Given task ▸
The entries below are to be transcribed in full, without their images.

START

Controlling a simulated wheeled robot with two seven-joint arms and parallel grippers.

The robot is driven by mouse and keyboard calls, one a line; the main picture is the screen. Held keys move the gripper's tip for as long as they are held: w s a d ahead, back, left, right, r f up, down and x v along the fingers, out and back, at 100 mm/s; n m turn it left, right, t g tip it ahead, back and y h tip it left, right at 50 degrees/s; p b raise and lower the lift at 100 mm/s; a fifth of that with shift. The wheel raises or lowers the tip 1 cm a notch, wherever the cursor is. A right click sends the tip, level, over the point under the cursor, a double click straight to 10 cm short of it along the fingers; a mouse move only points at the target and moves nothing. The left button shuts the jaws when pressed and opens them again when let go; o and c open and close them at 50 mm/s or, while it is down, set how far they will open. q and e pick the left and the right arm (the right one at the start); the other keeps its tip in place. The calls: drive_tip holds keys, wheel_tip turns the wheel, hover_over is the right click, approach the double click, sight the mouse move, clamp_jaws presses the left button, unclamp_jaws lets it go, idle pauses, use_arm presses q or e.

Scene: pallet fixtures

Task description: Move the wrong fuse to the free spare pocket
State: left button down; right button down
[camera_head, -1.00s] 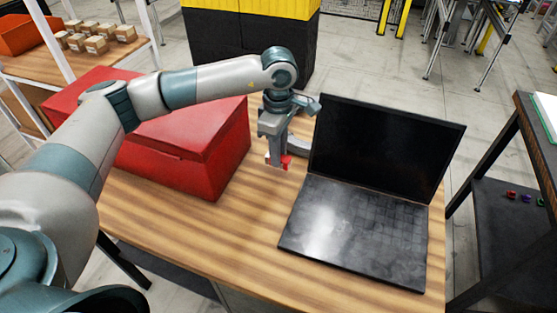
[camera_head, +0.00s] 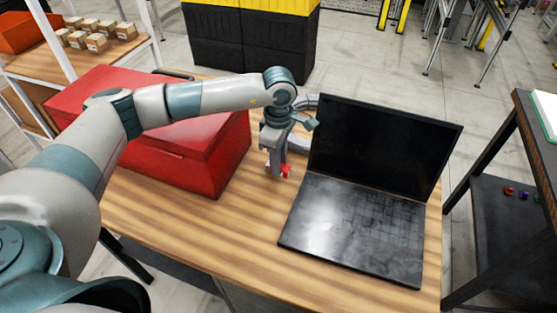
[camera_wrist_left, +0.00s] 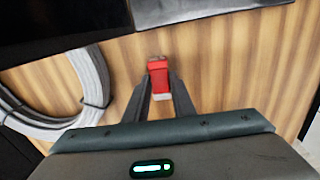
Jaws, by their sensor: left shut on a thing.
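A red fuse (camera_wrist_left: 158,76) with a pale end is held between the fingertips of my left gripper (camera_wrist_left: 158,88) in the left wrist view. In the head view my left gripper (camera_head: 277,172) points down over the wooden table, and the red fuse (camera_head: 286,171) shows at its tips. It is in the gap between the red box and the laptop. I cannot tell whether the fuse touches the table. No fuse pocket can be made out. My right gripper is in neither view.
A red box (camera_head: 215,160) stands left of the gripper and an open black laptop (camera_head: 350,225) right of it. A coiled grey cable (camera_wrist_left: 60,125) lies close by on the wooden table (camera_head: 180,230). A dark shelf at right holds small coloured pieces (camera_head: 524,195).

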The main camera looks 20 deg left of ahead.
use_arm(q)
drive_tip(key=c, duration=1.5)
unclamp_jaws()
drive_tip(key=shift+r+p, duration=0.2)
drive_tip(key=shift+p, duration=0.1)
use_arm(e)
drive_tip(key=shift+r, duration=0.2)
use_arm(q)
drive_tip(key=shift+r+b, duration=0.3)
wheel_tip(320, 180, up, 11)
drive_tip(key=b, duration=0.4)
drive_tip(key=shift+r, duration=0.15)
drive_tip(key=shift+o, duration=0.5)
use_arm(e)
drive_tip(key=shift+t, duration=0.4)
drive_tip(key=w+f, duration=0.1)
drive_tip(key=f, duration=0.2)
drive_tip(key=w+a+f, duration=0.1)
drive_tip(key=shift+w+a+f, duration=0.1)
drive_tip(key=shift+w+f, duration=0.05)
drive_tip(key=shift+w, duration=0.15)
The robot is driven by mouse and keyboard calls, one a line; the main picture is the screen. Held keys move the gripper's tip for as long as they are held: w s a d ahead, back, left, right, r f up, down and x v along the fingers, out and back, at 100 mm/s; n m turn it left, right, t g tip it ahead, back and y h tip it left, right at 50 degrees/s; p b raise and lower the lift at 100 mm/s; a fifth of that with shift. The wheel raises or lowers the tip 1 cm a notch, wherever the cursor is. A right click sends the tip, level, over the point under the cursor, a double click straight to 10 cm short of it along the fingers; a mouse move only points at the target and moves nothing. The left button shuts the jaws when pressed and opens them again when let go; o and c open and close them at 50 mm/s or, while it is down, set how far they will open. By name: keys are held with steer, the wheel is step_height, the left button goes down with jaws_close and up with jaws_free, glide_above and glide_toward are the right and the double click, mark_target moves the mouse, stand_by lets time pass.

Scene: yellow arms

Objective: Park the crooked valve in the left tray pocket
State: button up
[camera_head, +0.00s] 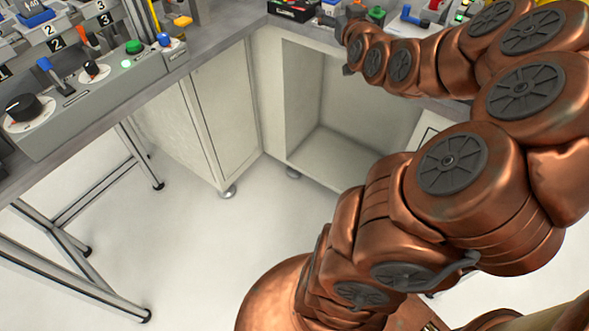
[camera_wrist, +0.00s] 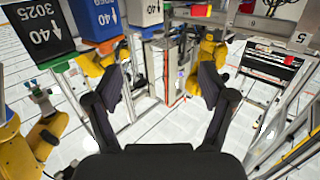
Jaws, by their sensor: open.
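My gripper (camera_wrist: 160,88) is open in the wrist view, its two black fingers spread wide with nothing between them. In the head view my copper arm reaches to the bench at the top, and I cannot make out the fingers there. I cannot pick out the crooked valve for certain in either view. A small green and orange fitting (camera_head: 375,14) stands on the bench at the top, too small to identify. A black tray-like box (camera_head: 294,10) with coloured items lies left of my arm's end; its pockets cannot be made out.
A control panel (camera_head: 95,92) with knobs and levers fills the left bench. An open white cabinet (camera_head: 345,150) stands under the back bench. In the wrist view, yellow arms (camera_wrist: 28,150) stand at the sides, and black (camera_wrist: 36,28) and blue (camera_wrist: 96,18) bins sit upper left.

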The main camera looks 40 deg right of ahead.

END

Answer to the problem ▸
Controlling a simulated wheeled robot with two seven-joint arms and parallel grippers.

The robot is driven by mouse and keyboard calls, one a line; the main picture is the screen. Held keys move the gripper's tip for as long as they are held: w s a d ahead, back, left, right, r f up, down and x v along the fingers, out and back, at 100 mm/s; n m turn it left, right, t g tip it ahead, back and y h tip it left, right at 50 degrees/s; p b raise and lower the lift at 100 mm/s; a fifth of that with shift. The wheel raises or lowers the tip 1 cm a notch, wherever the cursor is. A right click sends the tip, level, over the point under the cursor, a double click straight to 10 cm short of it along the fingers; a mouse move only points at the target and moves nothing. The left button shuts the jaws when pressed and opens them again when let go; o and c open and close them at 50 mm/s or, while it is down, set how far they will open. q and e pick the left and the right arm (the right one at the start); the other keeps its tip in place. The calls: drive_tip holds keys, wheel_tip turns the wheel, hover_over is the right click, approach the double click, sight the mouse move, clamp_jaws presses the left button, unclamp_jaws lets it go, idle pauses, use_arm presses q or e.

Scene: pallet fixtures

Task description: Move the wrong fuse to the free spare pocket
State: left button down; right button down
[camera_head, -1.00s] 
[camera_head, +0.00s] 
[camera_wrist_left, +0.00s] 
Jaws, by their sensor: left shut on a thing.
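A red fuse (camera_wrist_left: 158,76) with a pale end is held between the fingertips of my left gripper (camera_wrist_left: 158,88) in the left wrist view. In the head view my left gripper (camera_head: 277,172) points down over the wooden table, and the red fuse (camera_head: 286,171) shows at its tips. It is in the gap between the red box and the laptop. I cannot tell whether the fuse touches the table. No fuse pocket can be made out. My right gripper is in neither view.
A red box (camera_head: 215,160) stands left of the gripper and an open black laptop (camera_head: 350,225) right of it. A coiled grey cable (camera_wrist_left: 60,125) lies close by on the wooden table (camera_head: 180,230). A dark shelf at right holds small coloured pieces (camera_head: 524,195).

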The main camera looks 20 deg left of ahead.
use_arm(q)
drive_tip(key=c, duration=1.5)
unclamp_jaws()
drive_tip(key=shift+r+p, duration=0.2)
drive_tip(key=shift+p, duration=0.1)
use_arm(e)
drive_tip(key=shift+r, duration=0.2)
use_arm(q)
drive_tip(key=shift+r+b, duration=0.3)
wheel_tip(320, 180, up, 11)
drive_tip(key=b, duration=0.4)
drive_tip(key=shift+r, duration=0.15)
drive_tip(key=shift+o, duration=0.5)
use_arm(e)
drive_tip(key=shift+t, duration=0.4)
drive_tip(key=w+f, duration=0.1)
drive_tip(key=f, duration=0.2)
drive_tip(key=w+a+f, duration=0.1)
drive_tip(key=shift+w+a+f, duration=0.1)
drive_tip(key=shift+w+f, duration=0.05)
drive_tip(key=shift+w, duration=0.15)
The robot is driven by mouse and keyboard calls, one a line; the main picture is the screen. Held keys move the gripper's tip for as long as they are held: w s a d ahead, back, left, right, r f up, down and x v along the fingers, out and back, at 100 mm/s; n m turn it left, right, t g tip it ahead, back and y h tip it left, right at 50 degrees/s; p b raise and lower the lift at 100 mm/s; a fifth of that with shift. The wheel raises or lowers the tip 1 cm a notch, wherever the cursor is. A right click sends the tip, level, over the point under the cursor, a double click straight to 10 cm short of it along the fingers; a mouse move only points at the target and moves nothing. The left button shuts the jaws when pressed and opens them again when let go; o and c open and close them at 50 mm/s or, while it is down, set how far they will open. By name: keys are held with steer, the wheel is step_height, the left button goes down with jaws_close and up with jaws_free, glide_above and glide_toward are the right and the double click, mark_target moves the mouse, stand_by lets time pass.

Scene: yellow arms

Objective: Park the crooked valve in the left tray pocket
State: button up
[camera_head, +0.00s] 
[camera_wrist, +0.00s] 
Jaws, by their sensor: open.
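My gripper (camera_wrist: 160,88) is open in the wrist view, its two black fingers spread wide with nothing between them. In the head view my copper arm reaches to the bench at the top, and I cannot make out the fingers there. I cannot pick out the crooked valve for certain in either view. A small green and orange fitting (camera_head: 375,14) stands on the bench at the top, too small to identify. A black tray-like box (camera_head: 294,10) with coloured items lies left of my arm's end; its pockets cannot be made out.
A control panel (camera_head: 95,92) with knobs and levers fills the left bench. An open white cabinet (camera_head: 345,150) stands under the back bench. In the wrist view, yellow arms (camera_wrist: 28,150) stand at the sides, and black (camera_wrist: 36,28) and blue (camera_wrist: 96,18) bins sit upper left.

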The main camera looks 40 deg right of ahead.

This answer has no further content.